A day prior to his comments, Netanyahu met on the sidelines of the Paris climate change summit in Paris with Russian President Vladimir Putin and praised the military cooperation between the two countries, in an effort to head off any collisions between aircraft of the two countries’ air forces over Syria and in its environs. According to Arab media, on two occasions last month, the Israel bombed storehouses or convoys with weapons near Damascus airport that were destined for Hezbollah. Russia and Israel did not disclose details regarding their coordination mechanisms, but military experts believe there is a direct connection with Russian operations rooms in northern Syria.

It can also be assumed that Israel’s announcement to the Russians of its attacks in Syria is not provided beforehand but rather in real-time, so the Russians can’t tip off the Assad regime or Hezbollah in advance. In any event, the S-400 missile system that the Russians have deployed in northern Syria is equipped with long-range radar, so if a fighter jet takes off from an IAF base in Israel, it would be detected on Russian monitoring screens in Syria.

Despite the accolades that Netanyahu and Putin had for each other, Israel is seen mainly as trying to play its limited hand in the best way possible. Israel hadn’t wanted Russia to intervene on Assad’s side.

At a conference held by the Institute for National Security Studies last week, Maj. Gen. (ret.) Yaakov Amidror, Netanyahu’s national security adviser until two years ago, said from Israel’s standpoint, a victory for the Assad regime with Russian and Iranian assistance would be a more dangerous scenario in the coming years than an outcome favoring ISIS.

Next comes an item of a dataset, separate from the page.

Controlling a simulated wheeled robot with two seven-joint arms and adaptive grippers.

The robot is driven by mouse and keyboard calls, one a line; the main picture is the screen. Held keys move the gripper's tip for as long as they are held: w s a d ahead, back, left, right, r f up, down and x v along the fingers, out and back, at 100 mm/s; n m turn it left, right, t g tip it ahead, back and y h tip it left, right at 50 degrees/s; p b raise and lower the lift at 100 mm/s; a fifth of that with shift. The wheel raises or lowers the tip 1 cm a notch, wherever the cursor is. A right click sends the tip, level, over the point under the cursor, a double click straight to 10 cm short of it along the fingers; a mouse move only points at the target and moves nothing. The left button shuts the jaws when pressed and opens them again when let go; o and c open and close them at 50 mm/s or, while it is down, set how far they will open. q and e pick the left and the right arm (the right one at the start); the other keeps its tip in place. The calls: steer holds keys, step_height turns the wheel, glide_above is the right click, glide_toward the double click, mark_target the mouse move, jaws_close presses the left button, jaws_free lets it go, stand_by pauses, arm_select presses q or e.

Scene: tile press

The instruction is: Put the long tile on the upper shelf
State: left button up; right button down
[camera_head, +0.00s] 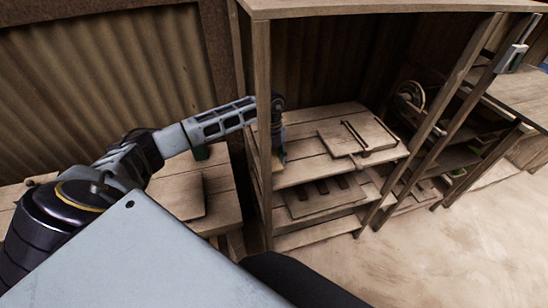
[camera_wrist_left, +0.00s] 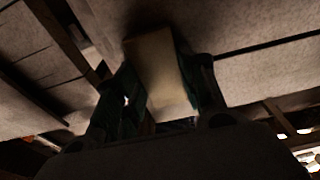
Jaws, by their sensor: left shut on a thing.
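The long tile (camera_wrist_left: 160,75) is a pale, slab-like block in the left wrist view, held between the dark fingers of my left gripper (camera_wrist_left: 160,100). In the head view my left gripper (camera_head: 279,137) is small, beside the left front post of the wooden shelf unit, which partly covers it. A small brown piece, probably the tile's end (camera_head: 278,160), shows just below it, near the left end of a shelf board (camera_head: 300,172). I cannot tell whether the tile touches the board. My right gripper is not in view.
A flat wooden panel with two bars (camera_head: 356,136) lies on that board. A lower shelf (camera_head: 320,208) holds a slatted board. The unit's top plank (camera_head: 380,8) is overhead. A wooden bench (camera_head: 185,195) stands left; open floor (camera_head: 430,250) is at right.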

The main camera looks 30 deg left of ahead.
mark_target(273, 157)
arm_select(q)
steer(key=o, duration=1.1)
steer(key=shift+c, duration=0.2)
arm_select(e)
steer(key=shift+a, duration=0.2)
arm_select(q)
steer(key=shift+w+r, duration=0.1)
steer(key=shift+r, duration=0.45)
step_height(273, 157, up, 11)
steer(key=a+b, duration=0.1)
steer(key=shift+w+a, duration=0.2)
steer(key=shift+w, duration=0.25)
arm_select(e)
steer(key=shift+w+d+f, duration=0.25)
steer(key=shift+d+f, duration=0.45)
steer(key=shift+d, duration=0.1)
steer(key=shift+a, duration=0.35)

Despite ISIS’ murderous ideology, the operational capabilities of Iran and Hezbollah are still immeasurably greater, and their capacity to cause Israel headaches is considerable in the Golan Heights and southern Lebanon. That’s why, even if it never officially admits it, the Israeli government is in practice wishing for the success of all of the parties to the war in Syria, hoping that their mutual attrition will drag on as long as possible.